**RECORDED INFORMATION:**

== == ==

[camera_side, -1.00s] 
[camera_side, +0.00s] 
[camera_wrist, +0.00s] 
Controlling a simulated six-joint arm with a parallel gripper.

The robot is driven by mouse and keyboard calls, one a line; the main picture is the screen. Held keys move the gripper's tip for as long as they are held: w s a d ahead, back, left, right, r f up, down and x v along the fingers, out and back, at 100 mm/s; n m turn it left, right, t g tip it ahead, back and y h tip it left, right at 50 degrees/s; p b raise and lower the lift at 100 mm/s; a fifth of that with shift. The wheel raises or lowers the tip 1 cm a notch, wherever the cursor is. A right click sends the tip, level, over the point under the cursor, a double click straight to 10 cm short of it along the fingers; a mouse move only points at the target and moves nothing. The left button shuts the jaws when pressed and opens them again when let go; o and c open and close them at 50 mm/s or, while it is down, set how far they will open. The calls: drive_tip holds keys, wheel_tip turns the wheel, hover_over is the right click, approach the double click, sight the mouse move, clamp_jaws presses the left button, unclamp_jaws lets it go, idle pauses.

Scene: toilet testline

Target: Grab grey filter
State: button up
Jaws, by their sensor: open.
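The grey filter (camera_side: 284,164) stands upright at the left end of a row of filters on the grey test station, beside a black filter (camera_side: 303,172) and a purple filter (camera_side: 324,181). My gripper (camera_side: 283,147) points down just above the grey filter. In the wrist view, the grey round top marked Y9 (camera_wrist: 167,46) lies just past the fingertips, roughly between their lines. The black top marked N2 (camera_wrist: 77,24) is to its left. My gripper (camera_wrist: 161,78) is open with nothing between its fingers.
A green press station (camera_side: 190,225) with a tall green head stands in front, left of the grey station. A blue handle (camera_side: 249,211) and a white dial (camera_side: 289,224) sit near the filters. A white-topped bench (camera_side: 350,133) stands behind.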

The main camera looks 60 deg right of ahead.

== == ==

**WHAT IS ASKED:** Quote the line that contains "Scene: toilet testline" and each line after it through the end of the data, exactly, leaving out everything else.

**FULL RESPONSE:**
Scene: toilet testline

Target: Grab grey filter
State: button up
Jaws, by their sensor: open.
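The grey filter (camera_side: 284,164) stands upright at the left end of a row of filters on the grey test station, beside a black filter (camera_side: 303,172) and a purple filter (camera_side: 324,181). My gripper (camera_side: 283,147) points down just above the grey filter. In the wrist view, the grey round top marked Y9 (camera_wrist: 167,46) lies just past the fingertips, roughly between their lines. The black top marked N2 (camera_wrist: 77,24) is to its left. My gripper (camera_wrist: 161,78) is open with nothing between its fingers.
A green press station (camera_side: 190,225) with a tall green head stands in front, left of the grey station. A blue handle (camera_side: 249,211) and a white dial (camera_side: 289,224) sit near the filters. A white-topped bench (camera_side: 350,133) stands behind.

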The main camera looks 60 deg right of ahead.

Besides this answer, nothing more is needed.